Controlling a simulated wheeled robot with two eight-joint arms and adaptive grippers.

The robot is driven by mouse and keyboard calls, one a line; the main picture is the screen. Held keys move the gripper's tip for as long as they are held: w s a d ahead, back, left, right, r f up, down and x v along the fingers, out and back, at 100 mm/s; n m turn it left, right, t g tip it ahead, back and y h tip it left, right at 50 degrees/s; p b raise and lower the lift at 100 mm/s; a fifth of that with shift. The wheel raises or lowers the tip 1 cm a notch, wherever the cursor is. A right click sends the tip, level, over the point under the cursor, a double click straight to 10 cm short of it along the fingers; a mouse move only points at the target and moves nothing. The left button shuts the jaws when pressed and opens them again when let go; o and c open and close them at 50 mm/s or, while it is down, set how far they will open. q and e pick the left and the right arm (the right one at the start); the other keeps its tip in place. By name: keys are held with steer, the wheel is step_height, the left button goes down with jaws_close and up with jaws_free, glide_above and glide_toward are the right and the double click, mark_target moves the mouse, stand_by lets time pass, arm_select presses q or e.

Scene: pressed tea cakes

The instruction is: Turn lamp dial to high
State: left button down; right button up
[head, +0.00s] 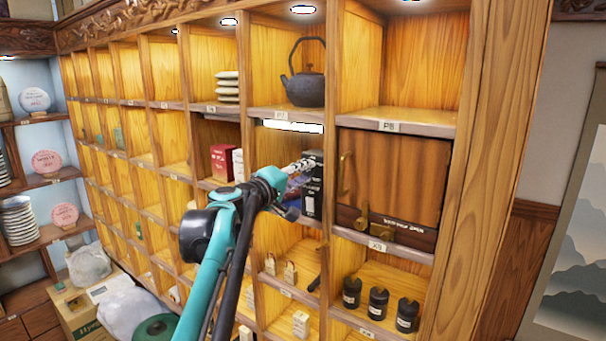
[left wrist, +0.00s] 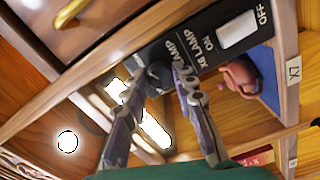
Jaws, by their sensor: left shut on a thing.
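A black lamp panel (left wrist: 205,55) with white lettering, including "X8 LAMP", "ON" and "OFF", carries a white switch (left wrist: 238,28) and a dark round dial (left wrist: 158,74). In the head view the panel (head: 313,197) stands in a middle cubby, partly covered by my left gripper (head: 304,164). In the left wrist view my left gripper (left wrist: 162,80) has its two fingers on either side of the dial, shut on it. The fingers hide part of the dial, and its setting cannot be read. My right gripper is in neither view.
A wooden door (head: 395,170) with a brass handle closes the cubby to the right. A dark teapot (head: 305,78) stands above. A red box (head: 221,162) is on the left, and several dark jars (head: 378,302) stand below. A brown teapot (left wrist: 240,75) is beside the panel.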

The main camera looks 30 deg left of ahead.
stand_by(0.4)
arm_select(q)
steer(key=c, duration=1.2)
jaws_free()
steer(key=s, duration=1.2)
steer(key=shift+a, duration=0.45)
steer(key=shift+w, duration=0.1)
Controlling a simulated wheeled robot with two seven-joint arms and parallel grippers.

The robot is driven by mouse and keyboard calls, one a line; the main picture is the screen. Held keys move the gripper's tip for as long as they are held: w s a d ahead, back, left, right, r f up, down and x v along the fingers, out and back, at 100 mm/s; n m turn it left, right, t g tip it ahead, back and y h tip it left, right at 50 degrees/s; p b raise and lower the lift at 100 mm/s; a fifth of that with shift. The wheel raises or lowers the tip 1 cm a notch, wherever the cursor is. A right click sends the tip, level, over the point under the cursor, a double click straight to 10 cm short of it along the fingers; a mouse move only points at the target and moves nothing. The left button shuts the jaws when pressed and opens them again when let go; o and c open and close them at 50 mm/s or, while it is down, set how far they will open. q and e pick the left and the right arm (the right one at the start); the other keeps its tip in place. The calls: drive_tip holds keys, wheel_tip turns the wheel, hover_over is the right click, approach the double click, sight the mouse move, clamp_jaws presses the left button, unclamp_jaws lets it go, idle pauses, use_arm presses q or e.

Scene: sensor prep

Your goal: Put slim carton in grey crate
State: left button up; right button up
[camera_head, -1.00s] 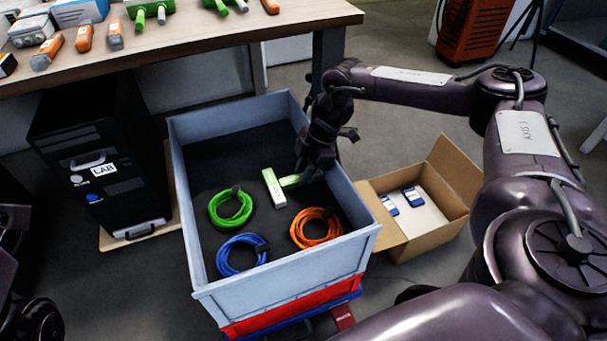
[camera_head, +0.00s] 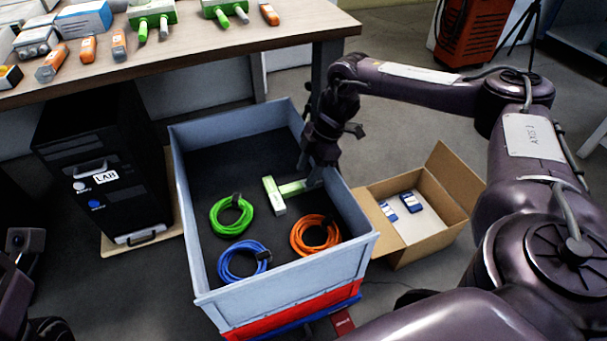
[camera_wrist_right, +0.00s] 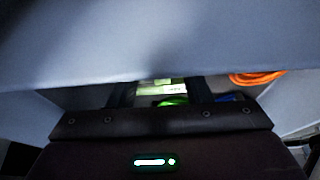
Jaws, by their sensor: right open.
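The grey crate (camera_head: 290,272) stands upright with a dark floor inside. A slim white-and-green carton (camera_head: 274,196) lies on that floor near the middle, and a light green bar-like piece (camera_head: 297,187) meets it on the right. I cannot tell whether these are one object or two. My right gripper (camera_head: 316,178) is open, pointing down inside the crate near its right wall, by the green piece's right end. In the right wrist view a pale green and white item (camera_wrist_right: 160,88) shows between the fingers. Only dark parts of my left arm show at the left edge.
Green (camera_head: 231,215), blue (camera_head: 242,260) and orange (camera_head: 314,235) cable coils lie in the crate. An open cardboard box (camera_head: 432,238) stands to its right, a black computer tower (camera_head: 105,165) to its left. The workbench (camera_head: 200,62) holds several tools behind. The crate wall fills much of the wrist view.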

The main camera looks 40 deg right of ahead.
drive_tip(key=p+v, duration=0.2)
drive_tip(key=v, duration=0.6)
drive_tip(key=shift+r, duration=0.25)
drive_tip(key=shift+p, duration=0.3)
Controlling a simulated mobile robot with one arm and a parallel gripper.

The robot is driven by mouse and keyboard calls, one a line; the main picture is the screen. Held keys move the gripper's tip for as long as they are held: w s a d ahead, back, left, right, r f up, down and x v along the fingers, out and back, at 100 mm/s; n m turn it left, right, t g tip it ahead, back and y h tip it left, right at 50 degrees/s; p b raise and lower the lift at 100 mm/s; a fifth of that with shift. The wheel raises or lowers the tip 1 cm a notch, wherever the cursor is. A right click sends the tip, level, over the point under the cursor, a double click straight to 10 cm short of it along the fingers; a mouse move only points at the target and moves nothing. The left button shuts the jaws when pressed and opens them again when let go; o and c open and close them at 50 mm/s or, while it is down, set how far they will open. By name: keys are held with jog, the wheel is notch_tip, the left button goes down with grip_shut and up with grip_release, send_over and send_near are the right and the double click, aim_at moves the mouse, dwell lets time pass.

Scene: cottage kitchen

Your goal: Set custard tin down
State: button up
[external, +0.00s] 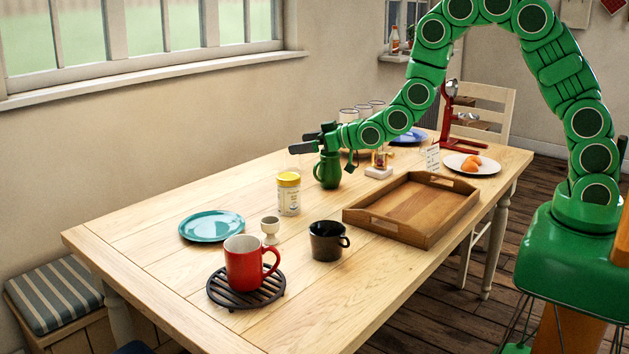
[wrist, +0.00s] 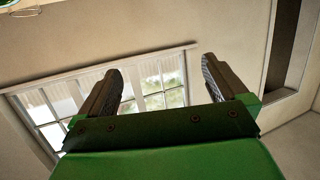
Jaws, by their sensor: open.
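The custard tin (external: 289,197), a pale tin with a yellow lid, stands upright on the wooden table (external: 170,215), right of the teal plate. Its label is too small to read. My gripper (external: 303,143) is in the air above and slightly right of the tin, apart from it. In the wrist view my gripper (wrist: 161,72) has its two fingers wide apart with nothing between them. The tin does not show in the wrist view, which faces the window and wall.
A green mug (external: 327,171) stands just below my gripper. Near the tin are an egg cup (external: 270,226), a black mug (external: 325,242), a teal plate (external: 211,226) and a red mug (external: 245,264) on a black trivet. A wooden tray (external: 412,207) lies to the right. The table's left end is clear.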

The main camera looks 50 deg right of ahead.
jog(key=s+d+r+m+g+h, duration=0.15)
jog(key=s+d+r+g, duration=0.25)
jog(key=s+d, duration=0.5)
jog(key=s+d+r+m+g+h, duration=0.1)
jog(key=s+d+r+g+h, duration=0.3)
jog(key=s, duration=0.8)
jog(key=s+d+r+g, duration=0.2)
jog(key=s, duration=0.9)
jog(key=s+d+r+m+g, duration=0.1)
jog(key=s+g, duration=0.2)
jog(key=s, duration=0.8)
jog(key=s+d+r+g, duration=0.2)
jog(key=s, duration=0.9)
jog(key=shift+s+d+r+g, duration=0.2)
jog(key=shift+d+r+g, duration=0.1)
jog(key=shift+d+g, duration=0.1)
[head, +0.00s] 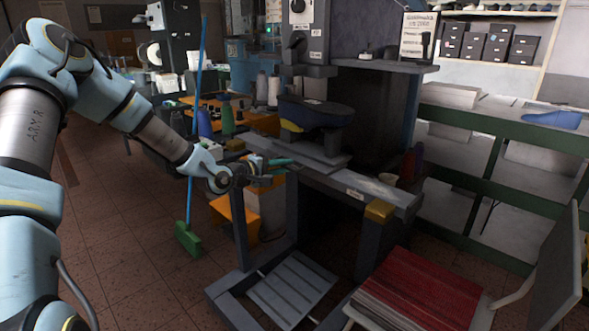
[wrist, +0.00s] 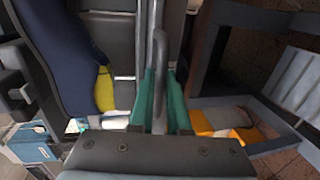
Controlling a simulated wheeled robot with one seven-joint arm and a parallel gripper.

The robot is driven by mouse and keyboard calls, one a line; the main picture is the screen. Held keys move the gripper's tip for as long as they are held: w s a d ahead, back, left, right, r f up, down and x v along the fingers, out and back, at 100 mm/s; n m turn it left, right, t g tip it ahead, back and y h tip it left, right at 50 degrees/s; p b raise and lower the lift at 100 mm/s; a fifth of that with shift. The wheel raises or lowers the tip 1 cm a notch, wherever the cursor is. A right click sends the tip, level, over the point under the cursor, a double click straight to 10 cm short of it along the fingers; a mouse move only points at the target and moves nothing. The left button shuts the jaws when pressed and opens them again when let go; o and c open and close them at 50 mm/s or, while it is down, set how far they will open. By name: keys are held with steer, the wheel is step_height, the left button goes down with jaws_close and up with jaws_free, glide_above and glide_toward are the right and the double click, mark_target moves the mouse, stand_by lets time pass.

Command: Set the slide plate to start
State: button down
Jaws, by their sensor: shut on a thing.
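The slide plate (head: 318,159) is a flat grey plate on the machine's table, under a dark blue and yellow piece (head: 314,112). In the wrist view the plate (wrist: 112,45) lies left of my fingers, and the blue and yellow piece (wrist: 50,50) is at the far left. My gripper (head: 279,164) is at the plate's near left side. In the wrist view its teal fingers (wrist: 161,105) are shut on a grey bar-like handle (wrist: 160,62) beside the plate.
A yellow block (head: 379,211) sits at the table's front right corner. Red and purple cones (head: 414,164) stand on the right. A chair with a red striped seat (head: 420,295) is in front. A blue-handled broom (head: 190,238) stands left, near my arm.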

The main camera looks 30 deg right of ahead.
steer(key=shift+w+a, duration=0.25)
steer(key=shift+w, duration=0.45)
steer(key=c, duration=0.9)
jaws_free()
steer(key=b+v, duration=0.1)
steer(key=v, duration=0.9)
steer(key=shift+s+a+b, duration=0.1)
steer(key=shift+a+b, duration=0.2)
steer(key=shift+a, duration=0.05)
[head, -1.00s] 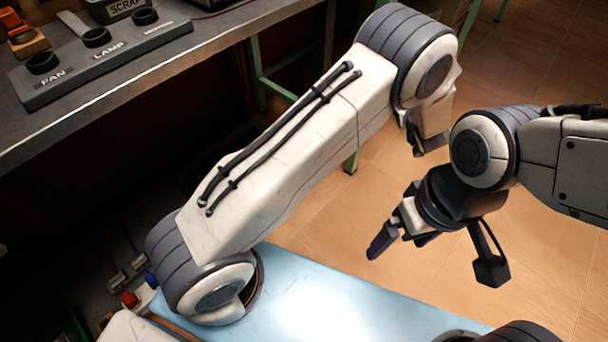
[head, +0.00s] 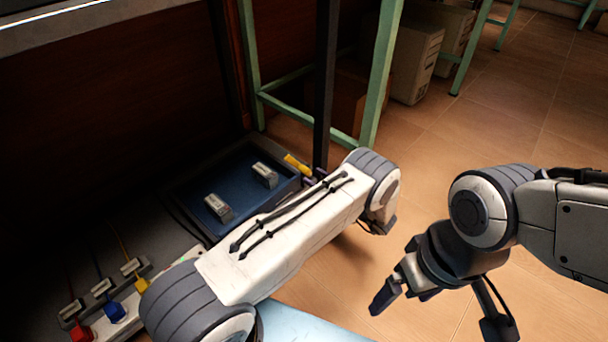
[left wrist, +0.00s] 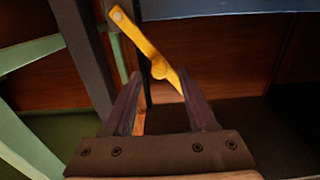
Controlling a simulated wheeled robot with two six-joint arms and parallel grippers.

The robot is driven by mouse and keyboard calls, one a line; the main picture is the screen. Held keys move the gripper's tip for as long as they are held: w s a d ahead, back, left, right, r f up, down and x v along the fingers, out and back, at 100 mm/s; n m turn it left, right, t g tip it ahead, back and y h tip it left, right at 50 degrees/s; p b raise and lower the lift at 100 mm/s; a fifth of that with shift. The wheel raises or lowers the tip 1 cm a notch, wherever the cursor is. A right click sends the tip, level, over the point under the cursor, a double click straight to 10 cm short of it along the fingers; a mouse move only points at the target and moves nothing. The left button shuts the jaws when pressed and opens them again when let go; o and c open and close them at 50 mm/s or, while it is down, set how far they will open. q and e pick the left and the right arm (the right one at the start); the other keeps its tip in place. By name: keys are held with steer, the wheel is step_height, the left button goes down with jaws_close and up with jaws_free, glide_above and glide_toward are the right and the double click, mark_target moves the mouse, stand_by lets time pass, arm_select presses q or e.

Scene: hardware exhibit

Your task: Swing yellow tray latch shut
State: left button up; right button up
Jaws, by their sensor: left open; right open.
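The yellow latch (head: 297,163) sticks up at the right rear corner of the blue tray (head: 187,196), beyond my left forearm. My right gripper (head: 437,308) is open and empty above the floor.
Two grey blocks (head: 218,208) lie in the tray. Red, blue and yellow plugs (head: 115,312) with cables are at lower left. A green table leg (head: 382,75) and a dark post (head: 325,85) stand behind the latch.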

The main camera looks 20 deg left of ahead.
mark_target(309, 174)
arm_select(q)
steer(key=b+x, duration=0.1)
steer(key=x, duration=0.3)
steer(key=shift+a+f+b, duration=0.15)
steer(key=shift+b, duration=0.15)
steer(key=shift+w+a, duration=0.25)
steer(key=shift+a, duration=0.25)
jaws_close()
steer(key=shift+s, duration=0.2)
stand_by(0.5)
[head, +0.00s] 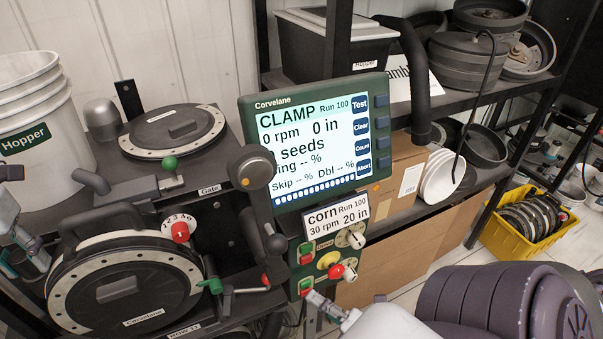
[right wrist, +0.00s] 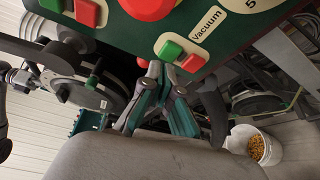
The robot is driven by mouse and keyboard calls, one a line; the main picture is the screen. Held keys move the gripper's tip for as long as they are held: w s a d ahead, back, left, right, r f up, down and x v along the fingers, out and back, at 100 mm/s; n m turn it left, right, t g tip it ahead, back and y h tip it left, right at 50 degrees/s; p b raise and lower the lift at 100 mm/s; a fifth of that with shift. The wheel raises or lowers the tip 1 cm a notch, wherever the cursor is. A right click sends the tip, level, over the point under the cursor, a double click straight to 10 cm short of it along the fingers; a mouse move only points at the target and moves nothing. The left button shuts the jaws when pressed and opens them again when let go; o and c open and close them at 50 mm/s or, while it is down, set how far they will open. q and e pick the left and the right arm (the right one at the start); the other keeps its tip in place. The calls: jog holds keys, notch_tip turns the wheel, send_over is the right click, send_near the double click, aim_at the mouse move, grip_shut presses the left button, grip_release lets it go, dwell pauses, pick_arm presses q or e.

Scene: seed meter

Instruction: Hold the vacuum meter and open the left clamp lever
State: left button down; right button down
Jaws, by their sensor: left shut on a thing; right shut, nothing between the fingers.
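The round vacuum meter (head: 120,292), a black disc with a pale dotted rim, is at the lower left of the head view. My left gripper (head: 38,258) is at its left edge, shut on it; the contact is partly hidden. A lever with a green grip (head: 210,286) is at the meter's right edge; I cannot tell whether it is the left clamp lever. A red-tipped lever (head: 265,280) is further right. My right gripper (head: 316,299) is shut and empty by the control panel's lower buttons. It also shows in the right wrist view (right wrist: 161,72), below the Vacuum buttons (right wrist: 180,55).
The screen (head: 314,140) reads CLAMP above the button panel (head: 327,250). A second disc (head: 172,130) with a green knob (head: 170,163) lies above the meter. White hopper buckets (head: 30,120) stand at left. A yellow crate (head: 525,235) is on the floor at right.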

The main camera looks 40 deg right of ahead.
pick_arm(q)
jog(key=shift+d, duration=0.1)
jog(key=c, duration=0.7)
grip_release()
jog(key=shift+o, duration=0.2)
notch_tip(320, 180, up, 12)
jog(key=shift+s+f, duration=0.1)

--- Prompt ---
Tally up the lines of the listing containing the word "Your". Give only the total.

--- Exercise output ---
3